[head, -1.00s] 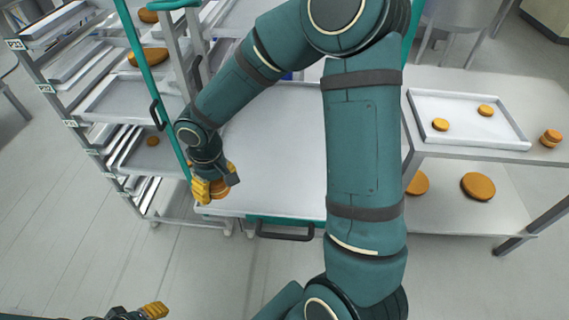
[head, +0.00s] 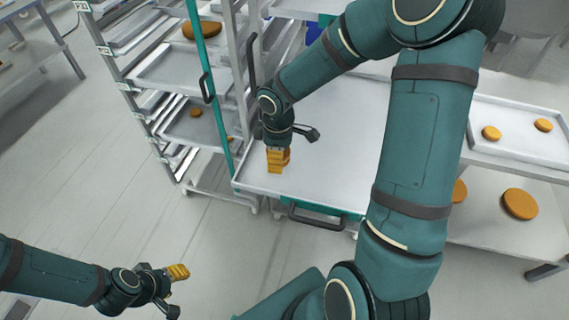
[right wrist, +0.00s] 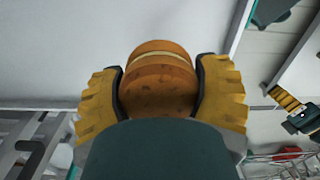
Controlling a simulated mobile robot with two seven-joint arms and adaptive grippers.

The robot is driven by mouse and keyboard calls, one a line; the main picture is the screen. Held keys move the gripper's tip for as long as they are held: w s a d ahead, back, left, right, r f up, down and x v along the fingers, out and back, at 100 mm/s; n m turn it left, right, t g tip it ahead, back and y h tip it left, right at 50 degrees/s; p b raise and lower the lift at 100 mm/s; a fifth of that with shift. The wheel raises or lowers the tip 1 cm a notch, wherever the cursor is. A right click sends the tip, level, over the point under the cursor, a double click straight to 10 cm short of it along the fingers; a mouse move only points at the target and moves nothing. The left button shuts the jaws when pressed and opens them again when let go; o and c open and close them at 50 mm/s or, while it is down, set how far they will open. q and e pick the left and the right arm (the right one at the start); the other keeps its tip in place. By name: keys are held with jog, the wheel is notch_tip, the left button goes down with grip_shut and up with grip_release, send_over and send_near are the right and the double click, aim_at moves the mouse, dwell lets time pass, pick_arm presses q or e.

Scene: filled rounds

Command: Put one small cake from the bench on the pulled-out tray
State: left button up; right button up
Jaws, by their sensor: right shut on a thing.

• [Aim of the exercise]:
State how many lines above contain the string "button", with no other words.

• [Result below]:
2